# Direction
Which lines in the material below contain the word "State"? Copy each of them.

# Stored records
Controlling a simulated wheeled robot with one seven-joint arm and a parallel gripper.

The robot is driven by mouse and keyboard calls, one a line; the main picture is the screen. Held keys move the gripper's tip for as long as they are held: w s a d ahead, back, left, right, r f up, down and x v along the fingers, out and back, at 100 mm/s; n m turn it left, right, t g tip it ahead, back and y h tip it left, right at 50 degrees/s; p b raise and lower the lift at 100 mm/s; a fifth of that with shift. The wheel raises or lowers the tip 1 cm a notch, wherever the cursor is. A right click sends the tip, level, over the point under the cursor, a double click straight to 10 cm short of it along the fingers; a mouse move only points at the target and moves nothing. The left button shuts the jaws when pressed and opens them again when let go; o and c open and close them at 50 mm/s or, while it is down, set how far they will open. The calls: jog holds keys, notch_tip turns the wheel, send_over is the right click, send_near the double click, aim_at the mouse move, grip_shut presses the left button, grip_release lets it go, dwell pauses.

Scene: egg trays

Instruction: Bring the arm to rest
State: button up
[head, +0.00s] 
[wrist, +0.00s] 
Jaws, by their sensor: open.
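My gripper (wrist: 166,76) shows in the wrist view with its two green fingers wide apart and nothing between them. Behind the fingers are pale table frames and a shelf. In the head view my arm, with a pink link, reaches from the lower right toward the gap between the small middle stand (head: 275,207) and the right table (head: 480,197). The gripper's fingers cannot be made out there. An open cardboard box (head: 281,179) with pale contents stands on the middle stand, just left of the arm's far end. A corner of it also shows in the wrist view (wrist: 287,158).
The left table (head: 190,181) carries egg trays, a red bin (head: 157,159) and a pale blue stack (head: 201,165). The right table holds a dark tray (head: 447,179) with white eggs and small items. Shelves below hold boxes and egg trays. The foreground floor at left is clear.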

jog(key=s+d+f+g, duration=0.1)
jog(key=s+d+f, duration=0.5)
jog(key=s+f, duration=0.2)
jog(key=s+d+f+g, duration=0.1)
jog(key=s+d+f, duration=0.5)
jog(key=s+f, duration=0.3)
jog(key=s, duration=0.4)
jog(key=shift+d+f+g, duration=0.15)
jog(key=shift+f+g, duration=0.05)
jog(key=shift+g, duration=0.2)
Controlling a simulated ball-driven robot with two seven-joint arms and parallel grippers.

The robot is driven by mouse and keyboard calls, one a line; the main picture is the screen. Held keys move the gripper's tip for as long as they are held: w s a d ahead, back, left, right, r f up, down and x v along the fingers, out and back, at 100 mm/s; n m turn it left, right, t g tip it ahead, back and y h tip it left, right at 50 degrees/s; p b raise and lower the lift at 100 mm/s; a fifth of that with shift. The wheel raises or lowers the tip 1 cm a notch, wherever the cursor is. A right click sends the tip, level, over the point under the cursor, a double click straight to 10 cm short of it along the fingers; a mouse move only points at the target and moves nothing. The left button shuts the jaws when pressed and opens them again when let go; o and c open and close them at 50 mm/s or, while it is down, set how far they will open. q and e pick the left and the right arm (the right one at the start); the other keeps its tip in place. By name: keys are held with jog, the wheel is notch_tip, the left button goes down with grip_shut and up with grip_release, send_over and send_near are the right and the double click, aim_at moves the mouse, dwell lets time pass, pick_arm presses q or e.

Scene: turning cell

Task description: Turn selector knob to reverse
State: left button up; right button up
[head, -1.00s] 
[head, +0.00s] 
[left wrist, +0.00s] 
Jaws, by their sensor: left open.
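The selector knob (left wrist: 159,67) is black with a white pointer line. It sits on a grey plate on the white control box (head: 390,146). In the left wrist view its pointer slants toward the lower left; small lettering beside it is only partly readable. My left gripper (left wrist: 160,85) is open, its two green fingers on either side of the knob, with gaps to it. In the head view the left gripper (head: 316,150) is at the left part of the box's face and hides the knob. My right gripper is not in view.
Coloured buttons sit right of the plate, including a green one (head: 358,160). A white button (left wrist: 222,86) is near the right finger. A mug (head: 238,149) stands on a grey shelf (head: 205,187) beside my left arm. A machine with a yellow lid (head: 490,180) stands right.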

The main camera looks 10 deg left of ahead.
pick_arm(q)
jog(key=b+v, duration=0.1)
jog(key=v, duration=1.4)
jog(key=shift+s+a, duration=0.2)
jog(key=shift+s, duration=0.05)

# Answer to this problem
State: button up
State: left button up; right button up

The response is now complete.